Während ich versuche, unser Gepäck nach Hause zu bekommen, muss meine Frau es sich auf dem Fußboden, vor dem Ausgang \"gemütlich\" machen. Später erzählt sie mir, eine Nonne habe sie angesprochen, ob alles in Ordnung sei. Vielleicht hätte sie einen Sammelbecher vor sich hin halten sollen...

12:10 Uhr:
Ich habe dem Lost& Found- Kollegen mein Problem erklärt, und er versucht sein Bestes. Was ein \"Property Irregularity Report\" ist (nämlich die internationale Standardbezeichnung für ein Dokument, auf dem Gepäckunregelmäßigkeiten verzeichnet werden), das weiß er nicht. Außerdem möchte er das Gepäck erstmal aus Amsterdam wieder nach Rom holen. Nach vielen gutem Zureden glaubt er mir, dass es Direktflüge vom Amsterdam nach Hannover gibt und das Gepäck auf dieser Verbindung am besten aufgehoben ist. Er sendet ein Telex nach Amsterdam. (Wahnsinn! Ein Telex habe ich seit zwanzig Jahren nicht mehr gesehen.)

12:40 Uhr:
Wir gehen gemeinsam wieder zum Air Berlin- Schalter, um dort die gekauften Tickets nach Hamburg wieder zurückzugeben. Das gestaltet sich völlig problemlos, so dass wir um 12:45 Uhr endlich Zeit haben, uns um uns selbst zu kümmern. Also telefonieren wir zunächst nach Hause, um die neueste Entwicklung durchzugeben und trinken dann einen Kaffee und essen was.

13:30 Uhr:
Jetzt ist Warten angesagt, schließlich geht unser Flug erst um 15:40 Uhr. Ich nutze die Zeit unter anderem dafür zu prüfen, ob noch gestreikt wird, ob also zu befürchten ist, dass wieder irgendein Flug gestrichen wird. Aber das ist nicht der Fall, der Streik ist anscheinend beendet. Zwischendurch treffen wir immer mal wieder andere Hotelgäste. Bei einer Vielzahl hat sich der Wartestau auch aufgelöst, sie halten Tickets nach Amsterdam in den Händen. Warum und wieso sie die nun doch bekommen haben, weiß ich nicht, wo es doch morgens noch keine Plätze gab. Ob sie alle tatsächlich nach Hause gekommen sind, weiß ich auch nicht, aber ich wünsche es ihnen vorn Herzen.

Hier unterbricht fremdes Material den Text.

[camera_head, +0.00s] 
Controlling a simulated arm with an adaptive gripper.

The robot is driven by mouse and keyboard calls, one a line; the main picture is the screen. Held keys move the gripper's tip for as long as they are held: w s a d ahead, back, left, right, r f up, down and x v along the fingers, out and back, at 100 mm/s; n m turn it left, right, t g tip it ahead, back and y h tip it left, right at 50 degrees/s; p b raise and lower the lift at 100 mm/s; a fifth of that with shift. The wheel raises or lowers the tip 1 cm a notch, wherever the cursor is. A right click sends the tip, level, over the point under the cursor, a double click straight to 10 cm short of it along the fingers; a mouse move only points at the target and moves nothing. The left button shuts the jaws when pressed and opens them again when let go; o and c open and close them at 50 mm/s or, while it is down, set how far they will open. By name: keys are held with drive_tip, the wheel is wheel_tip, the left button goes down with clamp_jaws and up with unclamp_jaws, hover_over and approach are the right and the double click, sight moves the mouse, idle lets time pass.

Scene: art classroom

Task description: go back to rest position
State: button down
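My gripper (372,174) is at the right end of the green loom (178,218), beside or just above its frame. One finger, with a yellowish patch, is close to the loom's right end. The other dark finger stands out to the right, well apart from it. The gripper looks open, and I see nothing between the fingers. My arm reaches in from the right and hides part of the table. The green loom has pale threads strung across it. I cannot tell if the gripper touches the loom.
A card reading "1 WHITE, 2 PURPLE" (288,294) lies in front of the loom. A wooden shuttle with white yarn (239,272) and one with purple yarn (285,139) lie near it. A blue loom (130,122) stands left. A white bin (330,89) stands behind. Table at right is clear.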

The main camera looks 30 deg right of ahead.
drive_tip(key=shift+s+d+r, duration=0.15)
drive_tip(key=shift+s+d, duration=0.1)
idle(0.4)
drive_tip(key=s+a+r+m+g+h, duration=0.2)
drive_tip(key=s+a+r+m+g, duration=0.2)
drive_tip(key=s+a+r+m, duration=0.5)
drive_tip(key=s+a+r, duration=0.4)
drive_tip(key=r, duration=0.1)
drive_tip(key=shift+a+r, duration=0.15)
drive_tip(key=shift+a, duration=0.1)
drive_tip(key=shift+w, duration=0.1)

Schließlich wird mit 20- minütiger Verspätung unser Flug nach Paris geboardet. Dadurch wird die Umsteigezeit in Paris schon wieder knapp und ich versuche erstens zu klären, an welchem Terminal wir ins Paris ankommen und wo wir wieder abfliegen und (da mir das niemand sagen kann) zweitens, einen Schnelltransfer von Flugzeug zu Flugzeug zu organisieren. Schließlich haben wir nur Handgepäck. Aber dazu besteht keine Bereitschaft.

16:20 Uhr:
Wir heben ab, endlich! Über den Zustand der Kabine (es ist nun doch ein Codeshare- Flug, der von Alitalia durchgeführt wird) will ich nicht viel sagen. Die alte MD80 hat ganz bestimmt schon bessere Tage gesehen und allzu viele Flüge dürfte sie nicht mehr vor sich haben, sonst könnte es womöglich passieren, dass sie eines Tages nicht mehr in Zentraleuropa landen darf. Um

17:50 Uhr
setzen wir in Charles de Gaulles auf und rollen noch weitere 15 Minuten bis zu unserer Parkposition. Es wird echt eng! Boarding für den nächsten Flug ist schon um 18:35 Uhr

18:15 Uhr:
Wir sind aus der Maschine raus und finden uns im Terminal 2F wieder. Gut, dass ich schon mal hier war, anderenfalls wäre uns die Orientierung wirklich schwer gefallen. Wir stellen fest, dass der Weiterflug von Terminal 2D geht und obwohl das etwa 1,5 Kilometer Wegstrecke sind, bin ich etwas erleichtert, denn es hätte schlimmer kommen können. Und wir schaffen es tatsächlich trotz dicker Füße und Schwangerschaft um

18:35 Uhr
am Gate zu sein und steigen in den Bus. Der Flug nach Hannover verläuft ereignislos, es ist bloß etwas unruhig in der Embraer 145. Und um

20:45 Uhr
landen wir in Hannover. Wir versuchen jetzt erstmal unser Glück beim Lost & Found, vielleicht ist unser Gepäck ja mit der ebenfalls auf dem Flughafen stehenden KLM- Maschine aus Amsterdam gekommen. Aber leider ist das nicht der Fall. Und nochmals leider hat auch der Air France/ KLM- Ticketschalter um diese Zeit schon zu, so dass ich nicht an Ort und Stelle das Geld für die Verspätung kassieren kann. Das muss ich jetzt schriftlich machen.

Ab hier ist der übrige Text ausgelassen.